■ YOUR GOAL ■
Up to and including the line with "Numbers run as", reproduce the listing below exactly, beginning at its first line.

Robot episode data

— Start —

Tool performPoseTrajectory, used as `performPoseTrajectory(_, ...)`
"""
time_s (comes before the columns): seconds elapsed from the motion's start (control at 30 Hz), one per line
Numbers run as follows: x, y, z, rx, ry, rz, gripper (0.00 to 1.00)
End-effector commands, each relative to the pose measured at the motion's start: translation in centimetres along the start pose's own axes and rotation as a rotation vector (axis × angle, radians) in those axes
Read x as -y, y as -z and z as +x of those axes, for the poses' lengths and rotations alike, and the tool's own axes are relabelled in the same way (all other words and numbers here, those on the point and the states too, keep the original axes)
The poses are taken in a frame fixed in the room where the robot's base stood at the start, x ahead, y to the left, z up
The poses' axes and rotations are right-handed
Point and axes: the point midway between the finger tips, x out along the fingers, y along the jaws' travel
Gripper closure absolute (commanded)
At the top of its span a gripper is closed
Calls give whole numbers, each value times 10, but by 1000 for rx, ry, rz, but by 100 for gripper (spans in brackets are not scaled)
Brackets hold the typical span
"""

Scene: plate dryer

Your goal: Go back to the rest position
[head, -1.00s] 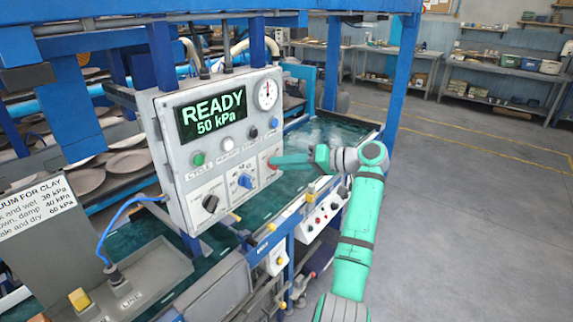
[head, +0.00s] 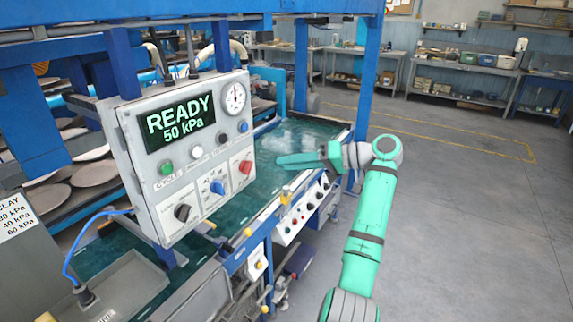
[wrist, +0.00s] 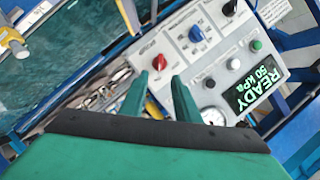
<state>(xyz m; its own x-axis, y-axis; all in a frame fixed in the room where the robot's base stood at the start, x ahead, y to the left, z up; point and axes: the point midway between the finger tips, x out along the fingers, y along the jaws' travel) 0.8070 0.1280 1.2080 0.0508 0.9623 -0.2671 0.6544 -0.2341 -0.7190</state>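My gripper (head: 280,160) is to the right of the grey control panel (head: 150,205), apart from it. In the wrist view, the two green fingers (wrist: 160,77) stand apart with nothing between them. The panel's red knob (head: 245,167) shows left of the gripper in the head view. In the wrist view, the red knob (wrist: 159,63) appears just beyond the fingertips. The display (head: 180,123) reads READY 50 kPa. A blue knob (head: 217,187), a black knob (head: 182,212) and a round gauge (head: 234,99) are also on the panel.
A teal-surfaced bed (head: 285,150) lies behind and below the gripper. A blue post (head: 374,80) stands behind my arm. Stacked plates (head: 95,173) are at the left. Open grey floor (head: 470,220) lies to the right, with shelves along the back wall.

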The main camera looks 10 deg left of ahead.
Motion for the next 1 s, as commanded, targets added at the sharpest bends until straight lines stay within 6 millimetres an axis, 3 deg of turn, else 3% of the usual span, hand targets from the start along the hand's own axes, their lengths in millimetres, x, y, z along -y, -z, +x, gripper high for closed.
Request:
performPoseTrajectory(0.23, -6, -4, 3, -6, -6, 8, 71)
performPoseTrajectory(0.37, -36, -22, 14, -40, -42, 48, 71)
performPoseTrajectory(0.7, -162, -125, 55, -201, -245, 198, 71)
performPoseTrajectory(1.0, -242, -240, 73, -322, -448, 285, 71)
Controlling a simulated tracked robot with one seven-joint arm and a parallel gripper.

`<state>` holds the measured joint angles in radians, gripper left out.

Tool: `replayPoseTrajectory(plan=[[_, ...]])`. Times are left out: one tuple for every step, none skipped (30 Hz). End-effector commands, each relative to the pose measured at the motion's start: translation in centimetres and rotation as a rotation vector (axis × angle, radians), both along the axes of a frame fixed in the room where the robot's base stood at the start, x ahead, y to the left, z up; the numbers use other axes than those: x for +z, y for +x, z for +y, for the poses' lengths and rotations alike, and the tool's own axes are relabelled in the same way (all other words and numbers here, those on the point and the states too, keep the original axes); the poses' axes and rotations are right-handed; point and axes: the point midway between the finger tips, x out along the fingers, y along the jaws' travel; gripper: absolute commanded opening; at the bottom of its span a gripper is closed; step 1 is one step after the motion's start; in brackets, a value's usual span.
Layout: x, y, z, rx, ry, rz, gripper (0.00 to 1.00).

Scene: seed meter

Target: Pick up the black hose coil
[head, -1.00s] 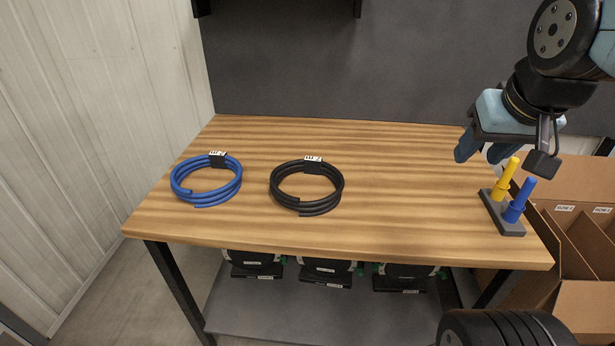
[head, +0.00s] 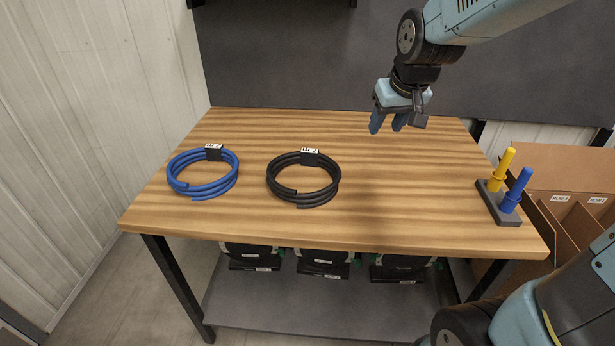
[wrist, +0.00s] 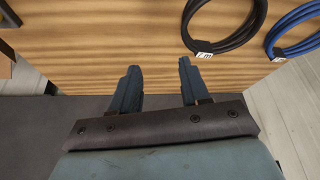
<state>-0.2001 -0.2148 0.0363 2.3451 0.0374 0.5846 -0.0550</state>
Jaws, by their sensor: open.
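The black hose coil (head: 304,193) lies flat on the wooden table, near its middle, with a black clip and a white label at its back edge. In the wrist view the coil (wrist: 228,38) shows at the top right, partly cut off by the frame edge. My gripper (head: 388,127) is above the back of the table, to the right of the coil and apart from it. Its two blue fingers also show in the wrist view (wrist: 160,78), spread with nothing between them.
A blue hose coil (head: 203,187) lies left of the black one. A dark stand (head: 497,204) with a yellow and a blue peg is at the table's right edge. An open cardboard box (head: 560,165) stands beyond it. The table (head: 400,215) is clear right of the black coil.

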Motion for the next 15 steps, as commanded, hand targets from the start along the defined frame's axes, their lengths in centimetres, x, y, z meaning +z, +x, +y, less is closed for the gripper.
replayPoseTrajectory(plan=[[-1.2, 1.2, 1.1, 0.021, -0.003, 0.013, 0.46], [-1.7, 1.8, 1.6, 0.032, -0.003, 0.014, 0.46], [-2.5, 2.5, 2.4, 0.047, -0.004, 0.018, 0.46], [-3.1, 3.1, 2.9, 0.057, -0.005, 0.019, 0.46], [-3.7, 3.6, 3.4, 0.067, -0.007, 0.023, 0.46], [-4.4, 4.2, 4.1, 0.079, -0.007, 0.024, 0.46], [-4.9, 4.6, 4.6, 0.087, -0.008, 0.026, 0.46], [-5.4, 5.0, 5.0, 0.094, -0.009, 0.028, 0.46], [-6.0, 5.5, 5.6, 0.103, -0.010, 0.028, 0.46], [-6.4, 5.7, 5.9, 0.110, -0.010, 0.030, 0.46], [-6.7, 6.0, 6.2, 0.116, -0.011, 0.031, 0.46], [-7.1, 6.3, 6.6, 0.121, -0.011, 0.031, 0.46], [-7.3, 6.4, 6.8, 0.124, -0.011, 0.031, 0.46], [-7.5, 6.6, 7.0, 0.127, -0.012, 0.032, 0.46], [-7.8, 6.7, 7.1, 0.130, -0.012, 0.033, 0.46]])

— End —

■ SOLUTION FOR THIS PROBLEM ■
Tool performPoseTrajectory, used as `performPoseTrajectory(_, ...)`
"""
time_s (comes before the columns): seconds elapsed from the motion's start (control at 30 Hz), one per line
Numbers run as follows: x, y, z, rx, ry, rz, gripper (0.00 to 1.00)

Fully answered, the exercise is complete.